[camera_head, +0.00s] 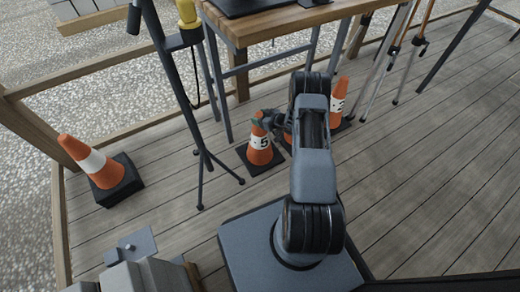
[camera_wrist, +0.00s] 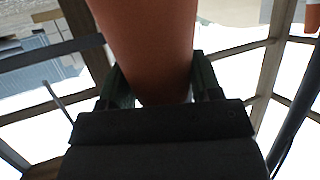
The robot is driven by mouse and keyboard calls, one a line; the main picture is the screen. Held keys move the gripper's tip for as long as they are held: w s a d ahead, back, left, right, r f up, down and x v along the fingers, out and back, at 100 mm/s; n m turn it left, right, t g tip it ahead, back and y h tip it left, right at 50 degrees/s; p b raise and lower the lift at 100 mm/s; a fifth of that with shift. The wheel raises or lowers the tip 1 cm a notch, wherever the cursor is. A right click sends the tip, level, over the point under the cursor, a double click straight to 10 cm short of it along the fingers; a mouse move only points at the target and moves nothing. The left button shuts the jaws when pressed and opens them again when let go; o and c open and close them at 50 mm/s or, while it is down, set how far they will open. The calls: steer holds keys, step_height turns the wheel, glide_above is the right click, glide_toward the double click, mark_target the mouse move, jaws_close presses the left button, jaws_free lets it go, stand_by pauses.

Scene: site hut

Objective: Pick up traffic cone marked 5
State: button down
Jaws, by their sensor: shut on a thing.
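The traffic cone marked 5 (camera_head: 263,157) is orange with a white band and a black square base. It stands upright on the plank floor left of my arm in the head view. My gripper (camera_head: 261,121) is at the cone's top and shut on it. In the wrist view the cone's orange body (camera_wrist: 150,40) fills the space between the two fingers of my gripper (camera_wrist: 157,75). The number does not show there. Another orange cone (camera_head: 287,136) is mostly hidden behind my arm, and its number cannot be read.
An orange cone (camera_head: 338,95) with a white band stands to the right. Another cone (camera_head: 93,160) is at the left on a dark block (camera_head: 122,183). A wooden table (camera_head: 268,22) and a dark stand (camera_head: 196,130) are close by.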

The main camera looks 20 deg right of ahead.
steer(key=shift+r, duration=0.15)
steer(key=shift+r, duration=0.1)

▶ [WHAT THE TASK REQUIRES] Take the listing above and restate it word for word, without its pictures.

▶ [RESULT BELOW]
[camera_head, +0.00s] 
[camera_wrist, +0.00s] 
The robot is driven by mouse and keyboard calls, one a line; the main picture is the screen. Held keys move the gripper's tip for as long as they are held: w s a d ahead, back, left, right, r f up, down and x v along the fingers, out and back, at 100 mm/s; n m turn it left, right, t g tip it ahead, back and y h tip it left, right at 50 degrees/s; p b raise and lower the lift at 100 mm/s; a fifth of that with shift. The wheel raises or lowers the tip 1 cm a notch, wherever the cursor is. A right click sends the tip, level, over the point under the cursor, a double click straight to 10 cm short of it along the fingers; a mouse move only points at the target and moves nothing. The left button shuts the jaws when pressed and opens them again when let go; o and c open and close them at 50 mm/s or, while it is down, set how far they will open. The calls: steer holds keys, step_height turns the wheel, glide_above is the right click, glide_toward the double click, mark_target the mouse move, jaws_close presses the left button, jaws_free lets it go, stand_by pauses.

Scene: site hut

Objective: Pick up traffic cone marked 5
State: button down
Jaws, by their sensor: shut on a thing.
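The traffic cone marked 5 (camera_head: 263,157) is orange with a white band and a black square base. It stands upright on the plank floor left of my arm in the head view. My gripper (camera_head: 261,121) is at the cone's top and shut on it. In the wrist view the cone's orange body (camera_wrist: 150,40) fills the space between the two fingers of my gripper (camera_wrist: 157,75). The number does not show there. Another orange cone (camera_head: 287,136) is mostly hidden behind my arm, and its number cannot be read.
An orange cone (camera_head: 338,95) with a white band stands to the right. Another cone (camera_head: 93,160) is at the left on a dark block (camera_head: 122,183). A wooden table (camera_head: 268,22) and a dark stand (camera_head: 196,130) are close by.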

The main camera looks 20 deg right of ahead.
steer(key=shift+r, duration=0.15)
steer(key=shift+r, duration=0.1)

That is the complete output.